• First Circuit Affirms Customer Suitability Obligations Under FINRA Rules
  • September 26, 2012 | Authors: Matthew C. Applebaum; David C. Boch; W. Hardy Callcott; Paul M. Tyrrell
  • Law Firms: Bingham McCutchen LLP - Boston Office ; Bingham McCutchen LLP - San Francisco Office ; Bingham McCutchen LLP - Boston Office
  • In Cody v. SEC,1 the First Circuit upheld the decision of the SEC affirming the finding that a registered representative violated the FINRA suitability rule when he knowingly recommended a product he did not fully understand. The decision in Cody underscores a representative’s individual duty to investigate and understand the securities he or she recommends and highlights the more in-depth review that is required before recommending complex securities such as collateralized mortgage obligations (“CMOs”).

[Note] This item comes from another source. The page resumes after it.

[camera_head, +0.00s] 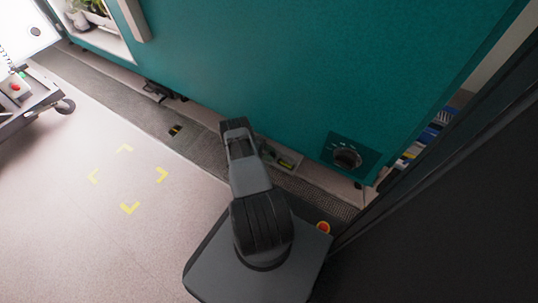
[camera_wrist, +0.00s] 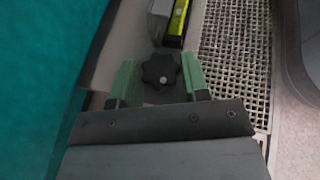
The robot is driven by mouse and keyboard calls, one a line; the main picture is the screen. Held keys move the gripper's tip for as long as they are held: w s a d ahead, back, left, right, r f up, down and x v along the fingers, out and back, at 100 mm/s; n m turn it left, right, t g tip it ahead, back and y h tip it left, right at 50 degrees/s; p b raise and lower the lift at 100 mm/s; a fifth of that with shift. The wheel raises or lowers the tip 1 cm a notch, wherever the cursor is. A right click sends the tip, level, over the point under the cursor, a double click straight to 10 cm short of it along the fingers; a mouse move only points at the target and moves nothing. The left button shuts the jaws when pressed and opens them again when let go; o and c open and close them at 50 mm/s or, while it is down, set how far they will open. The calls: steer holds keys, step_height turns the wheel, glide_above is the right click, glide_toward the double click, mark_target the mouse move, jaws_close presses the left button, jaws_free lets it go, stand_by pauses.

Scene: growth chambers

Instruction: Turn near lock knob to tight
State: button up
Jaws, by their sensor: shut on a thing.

    Summary of Procedural History and Key Facts

    According to the decision, in February 2003, Cody made recommendations to two sets of customers who were “near or in retirement, were not skilled investors, and expressed no interest in acquiring speculative investments for the accounts at issue.” Cody recommended that both sets of customers purchase units of Credit Suisse First Boston Mortgage Securities Corp. IndyMac Manufactured Housing Passthru (the “Credit Suisse Security”), a fixed-income security collateralized by installment sales contracts and installment loans for mobile homes.2 Although he discussed the Credit Suisse Security with the customers beforehand, Cody admitted that he had not “really understood” the security when he recommended it and did not know or explain information concerning the tranche he was recommending, the kind of assets collateralizing the securities or other relevant factors such as liquidity. Moreover, Cody knew that the security had an “A” rating, but did not know that it had been downgraded from “AA” by Fitch four months earlier. According to the decision, the securities were sold in 2004 at losses between 55 percent and 66 percent of the customers’ initial investments.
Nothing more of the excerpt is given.